Stocks were down on Thursday alongside weak global markets as the U.S. dollar strengthened after the government reported a slight increase in initial jobless claims.

According to the Labor Department, initial jobless claims rose from last week, but less than forecast.

The data did little to move equities ahead of the closely watched monthly non-farm payrolls report on Friday.
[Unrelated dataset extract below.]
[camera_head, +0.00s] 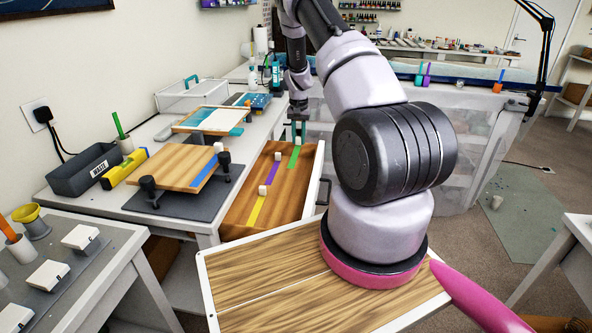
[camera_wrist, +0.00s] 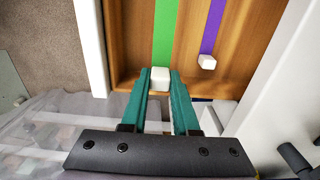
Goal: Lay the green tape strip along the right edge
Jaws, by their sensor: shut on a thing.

Economists look for a loss of 8,000 non-farm jobs after a surprisingly small total of 11,000 job losses in November.

We are continuing to see consolidation after the huge rally on Monday that caught people by surprise ... and with the big unemployment data out tomorrow, we are seeing a lot of hesitance, a lot of people staying on the sidelines, said Paul Brigandi, vice president of trading at Direxion Funds in New York.

The Dow Jones industrial average <.DJI> was down 33.86 points, or 0.32 percent, at 10,539.82. The Standard & Poor's 500 Index <.SPX> was down 3.15 points, or 0.28 percent, at 1,133.99. The Nasdaq Composite Index <.IXIC> was down 12.03 points, or 0.52 percent, at 2,289.06.

On the first day of trading in 2010, major indexes rallied to their highest closes in more than 15 months.

The U.S. dollar <.DXY> gained 0.6 percent against a basket of major currencies, underpinned by weak German and euro zone data as well as comments from Japan's new finance minister that he wanted the yen to weaken more.

February crude oil futures fell 0.6 percent as signs of tighter monetary policy in China sparked concerns about demand.

Materials and energy stocks were pressured, with Alcoa Inc down 3.4 percent at $16.40 and Exxon Mobil Corp off 0.4 percent at $69.74.

The S&P retail index <.RLX> added 0.7 percent after U.S. retailers posted better-than-expected December sales and many raised profit forecasts.

Sears Holding Corp rose 13.6 percent to $100.95 after the department store chain posted higher sales for December.

But Abercrombie & Fitch Co shares fell 7.4 percent to $33.55 after the apparel retailer reported December same-store sales fell 11 percent.

St. Louis Fed President James Bullard said Thursday the U.S. labor market is improving and the economy is close to the point where unemployment will start to fall.

European stocks were down 0.5 percent around midday in their first broad retreat this year.